(begin)

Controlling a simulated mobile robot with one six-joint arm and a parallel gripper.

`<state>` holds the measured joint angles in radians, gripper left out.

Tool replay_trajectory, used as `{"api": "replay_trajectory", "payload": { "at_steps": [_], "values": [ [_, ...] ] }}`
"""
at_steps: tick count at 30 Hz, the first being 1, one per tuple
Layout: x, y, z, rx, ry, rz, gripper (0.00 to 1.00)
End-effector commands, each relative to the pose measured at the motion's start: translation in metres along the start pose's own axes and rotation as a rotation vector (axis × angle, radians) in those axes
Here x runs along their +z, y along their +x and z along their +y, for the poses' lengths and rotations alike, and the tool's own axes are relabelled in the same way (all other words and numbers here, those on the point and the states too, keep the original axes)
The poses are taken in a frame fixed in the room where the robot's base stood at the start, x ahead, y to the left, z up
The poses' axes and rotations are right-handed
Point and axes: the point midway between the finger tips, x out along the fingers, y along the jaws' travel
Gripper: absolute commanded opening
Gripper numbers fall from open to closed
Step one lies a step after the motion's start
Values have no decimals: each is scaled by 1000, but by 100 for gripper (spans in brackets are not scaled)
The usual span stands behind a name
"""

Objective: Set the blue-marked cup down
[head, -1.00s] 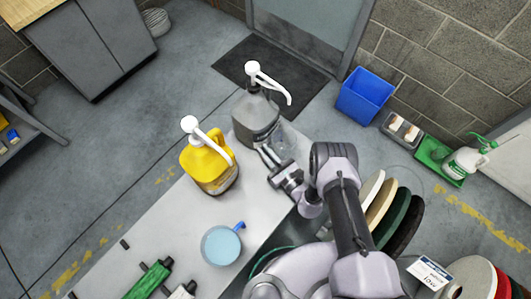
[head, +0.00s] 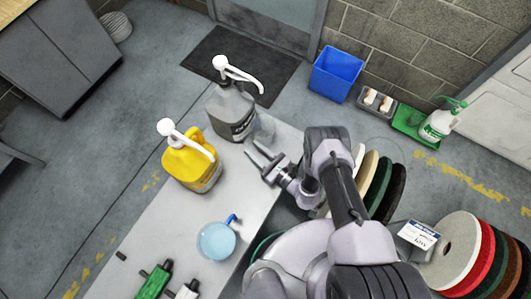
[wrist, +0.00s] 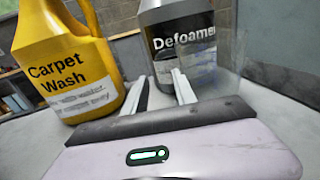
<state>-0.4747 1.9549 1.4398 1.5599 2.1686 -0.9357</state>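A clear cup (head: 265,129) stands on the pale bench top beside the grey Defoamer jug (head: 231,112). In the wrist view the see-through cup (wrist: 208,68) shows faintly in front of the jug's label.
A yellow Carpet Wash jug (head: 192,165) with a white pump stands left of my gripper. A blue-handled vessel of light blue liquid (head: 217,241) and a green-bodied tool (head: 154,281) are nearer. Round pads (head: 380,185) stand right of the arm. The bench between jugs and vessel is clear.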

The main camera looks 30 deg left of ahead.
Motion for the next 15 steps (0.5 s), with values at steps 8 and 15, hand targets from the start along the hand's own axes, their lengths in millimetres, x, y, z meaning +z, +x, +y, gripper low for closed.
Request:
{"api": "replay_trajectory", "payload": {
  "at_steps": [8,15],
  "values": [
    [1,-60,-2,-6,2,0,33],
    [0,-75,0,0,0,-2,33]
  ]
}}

(end)

Take the material above and output only the lines from the one that contains "The usual span stands behind a name" through the one that contains "[wrist, +0.00s]", ends included and images left out.

→ **TASK RESPONSE**:
The usual span stands behind a name
"""

Objective: Set the blue-marked cup down
[head, -1.00s] 
[head, +0.00s] 
[wrist, +0.00s] 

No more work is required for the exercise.